Iconic had hoped to make its record attempt in early February 2018 and then triumphantly display the Fountain 40 Raceboat at the 2018 Miami International Boat Show. A delay in receiving the engines pushed the attempt back to late February. Making a record run on the Pamlico requires assembling a dozen Amercian Power Boat Association marshals and the timing crew and their gear, coordinating with law enforcement and the
U.S. Coast Guard to close the river to boat traffic for several hours, and having a safety crew with divers in place. The complicated and expensive logistics placed quite a bit of pressure on the team, which had only a day or two to test the boat. It was a rush job, and the boat simply wasn’t ready. The engine cowl was an aerodynamic disaster, and turbulence was disturbing the props. The boat did not feel steady at speed, even at 150 mph.
“What we have done this week is not for the faint of heart in business or on the water,” said Curran, announcing the postponement of the effort. “We will continue this kilo attempt with caution, in a professional manner with safety and experience. We will announce our next attempt at a later date, but be assured we will be back better, stronger and smarter.”
We returned to Washington in late May 2018 and found much had changed. Robertson, who had been bumped from the cockpit in a bit of crew drama in February, was back at the wheel with 43-year-old offshore champion Billy Moore of St. Petersburg, Florida, on the throttles. Robertson and Moore were engaged in a methodical testing program.
Curran brought Steve Wedde, the former chief engineer at Intrepid Powerboats, to work at Iconic. In an effort to improve aerodynamics, Wedde commissioned a complete 3D digital scan of the 40 Raceboat and used that model to complete a 200-hour computational fluid dynamics (CFD) analysis. On a computer screen, he showed us how the CFD program identified areas of drag.
“We applied the CFD from the hull sides up,” Wedde explained. “It was obvious that we needed to seal the engine canopy and get rid of the exhaust stacks.”
A new exhaust system exits at the transom. A new engine cover fits flush to the canopy and has side-mounted scoops. The afterdeck was reshaped to eliminate small areas of turbulence, which Wedde said reduced drag by 8 to 9 percent, a surprising result.
What we have done this week is not for the faint of heart in business or on the water.”
Robertson mounted a Garmin Virb camera under the transom to see how turbulence from the water pickup was affecting the props.

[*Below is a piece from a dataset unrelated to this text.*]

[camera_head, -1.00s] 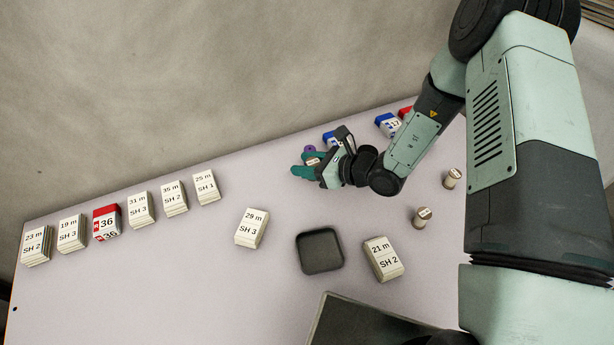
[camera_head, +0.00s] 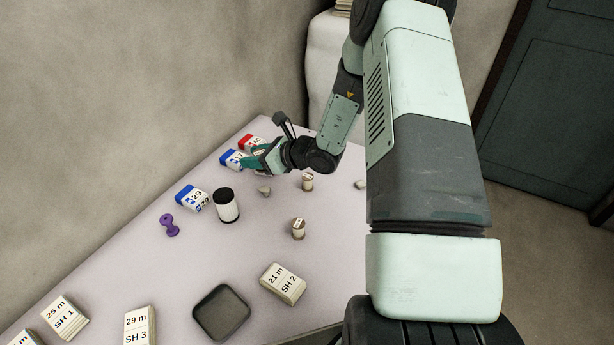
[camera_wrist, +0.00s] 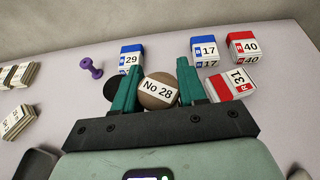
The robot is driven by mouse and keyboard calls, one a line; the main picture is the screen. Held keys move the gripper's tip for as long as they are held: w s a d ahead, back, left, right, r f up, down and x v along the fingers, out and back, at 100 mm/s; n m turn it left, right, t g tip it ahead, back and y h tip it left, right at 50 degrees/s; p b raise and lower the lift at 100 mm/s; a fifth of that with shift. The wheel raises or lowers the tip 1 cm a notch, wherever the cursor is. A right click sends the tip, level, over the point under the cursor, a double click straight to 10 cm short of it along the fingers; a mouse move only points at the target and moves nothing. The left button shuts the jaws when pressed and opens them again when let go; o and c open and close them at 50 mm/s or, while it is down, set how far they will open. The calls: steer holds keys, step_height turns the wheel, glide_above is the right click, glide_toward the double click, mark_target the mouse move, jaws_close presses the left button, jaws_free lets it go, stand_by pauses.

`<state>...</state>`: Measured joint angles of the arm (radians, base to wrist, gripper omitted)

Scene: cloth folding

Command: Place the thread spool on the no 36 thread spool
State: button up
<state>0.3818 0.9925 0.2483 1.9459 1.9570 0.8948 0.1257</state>
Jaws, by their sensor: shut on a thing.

“The first pickup was 2 inches in diameter and fed by a 30-inch-long tunnel in the bottom,” Robertson said. “It would lift the transom and push down the bow, and caused turbulence. Now we have two 1-inch pickups, one on the first step and the other at the transom, both flush with the bottom, and the lift and turbulence issues are gone.”
Robertson and Moore are now pleased with how the boat feels at speed, and on the day we visited, they were focused on fine-tuning props.
“We need to match the props and the gear ratio to the torque curve of the engines,” Robertson said. “We have a 3-mile run up to the start of the measured kilo, and we want to be able to time the run so we are actually accelerating through the kilo, to come out faster than we enter. When the boat reaches peak velocity and stops accelerating, the props freewheel and the boat loses a little stability.”
On a bench, Moore and Robertson showed us two sets of the Herring props that had been sent to Mark Wilson for fine-tuning. Wilson ground off about a quarter-inch from the tip of each prop blade.
“With the tips sharp, the props lift the boat too much, and we had to add 50 pounds of ballast to compensate,” Robertson said. “Rounding the tips reduced that lift, and the boat feels settled with no ballast. We also reduced the tip speed of the props, which was at the point of causing cavitation.”
Prop slip of a little less than 10 percent is acceptable. Robertson frowned and studied a prop slip app on his smartphone.
“In theory, with the 41 prop and 1.24-to-1 ratio and our power, we should be running 185.9 mph,” Robertson said. “So now we are wondering if we really have 1,900 horsepower, or if the engines need work.”
From a Donzi centerconsole on the Pamlico I watched with Curran and Reggie Fountain as Robertson and Moore ripped up and down the river to test a set of props. Their speed was not revealed, but the boat looked much smoother and cleaner in the water than it had in February. Every test run takes a little life out of the highly stressed engines.
“We have almost 14 hours on the engines,” Robertson said. “So we decided to pull them before they fail, and have them gone through and freshened up for another run at the record.”
Curran expects to take another shot at the speed record in October, when the air is cooler and there is less boat traffic on the Pamlico. All it takes is 12 seconds. Twelve perfect seconds.
Reggie Fountain II brings decades of experience and eternal optimism.
The Mercury Racing M6 sterndrives were blueprinted by Mark Wilson at Wilson Custom Marine in Fort Pierce, Florida. The Herring five-blade cleaver propellers, tested in three pitch sizes, cost $12,000 apiece.
Power comes from a pair of stout 557 cid V-8 Sterling engines that can produce 1,900 hp at 6,800 rpm during the record run attempt. The engines each burn E90 fuel at a 170 gph clip.
Digital analysis identified significant aerodynamic issues caused by the original engine cowl and aft deck (top) during the run in February, which were addressed with a fresh design we saw on the water in May (above).